**Instruction:**
Provide the data again in its entirety, exactly as given.

**Data provided:**

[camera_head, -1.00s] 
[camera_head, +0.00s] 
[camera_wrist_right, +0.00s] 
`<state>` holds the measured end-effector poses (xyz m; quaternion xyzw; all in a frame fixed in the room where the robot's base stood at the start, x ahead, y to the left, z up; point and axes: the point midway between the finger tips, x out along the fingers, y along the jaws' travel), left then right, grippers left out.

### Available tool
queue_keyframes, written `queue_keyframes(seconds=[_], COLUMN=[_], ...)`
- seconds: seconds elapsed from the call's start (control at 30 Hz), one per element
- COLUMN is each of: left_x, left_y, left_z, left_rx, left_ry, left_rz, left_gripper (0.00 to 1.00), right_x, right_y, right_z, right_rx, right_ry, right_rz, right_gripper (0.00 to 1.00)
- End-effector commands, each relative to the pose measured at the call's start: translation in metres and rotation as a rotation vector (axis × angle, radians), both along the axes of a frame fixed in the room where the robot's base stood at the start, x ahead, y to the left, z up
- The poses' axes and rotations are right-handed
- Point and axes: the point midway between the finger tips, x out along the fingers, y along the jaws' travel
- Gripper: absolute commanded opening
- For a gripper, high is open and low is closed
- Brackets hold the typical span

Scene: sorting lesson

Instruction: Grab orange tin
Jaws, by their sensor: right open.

**Exercise result:**
[camera_head, -1.00s] 
[camera_head, +0.00s] 
[camera_wrist_right, +0.00s] 
`<state>` holds the measured end-effector poses (xyz m; quaternion xyzw; all in a frame fixed in the room where the robot's base stood at the start, x ahead, y to the left, z up; point and axes: the point midway between the finger tips, x out along the fingers, y along the jaws' travel), left then right, grippers left out.

### Available tool
queue_keyframes, written `queue_keyframes(seconds=[_], COLUMN=[_], ...)`
- seconds: seconds elapsed from the call's start (control at 30 Hz), one per element
- COLUMN is each of: left_x, left_y, left_z, left_rx, left_ry, left_rz, left_gripper (0.00 to 1.00), right_x, right_y, right_z, right_rx, right_ry, right_rz, right_gripper (0.00 to 1.00)
- End-effector commands, each relative to the pose measured at the call's start: translation in metres and rotation as a rotation vector (axis × angle, radians), both along the axes of a frame fixed in the room where the robot's base stood at the start, x ahead, y to the left, z up
- The poses' axes and rotations are right-handed
- Point and axes: the point midway between the finger tips, x out along the fingers, y along the jaws' travel
- Gripper: absolute commanded opening
- For a gripper, high is open and low is closed
- Brackets hold the typical span

Scene: sorting lesson

Instruction: Grab orange tin
Jaws, by their sensor: right open.

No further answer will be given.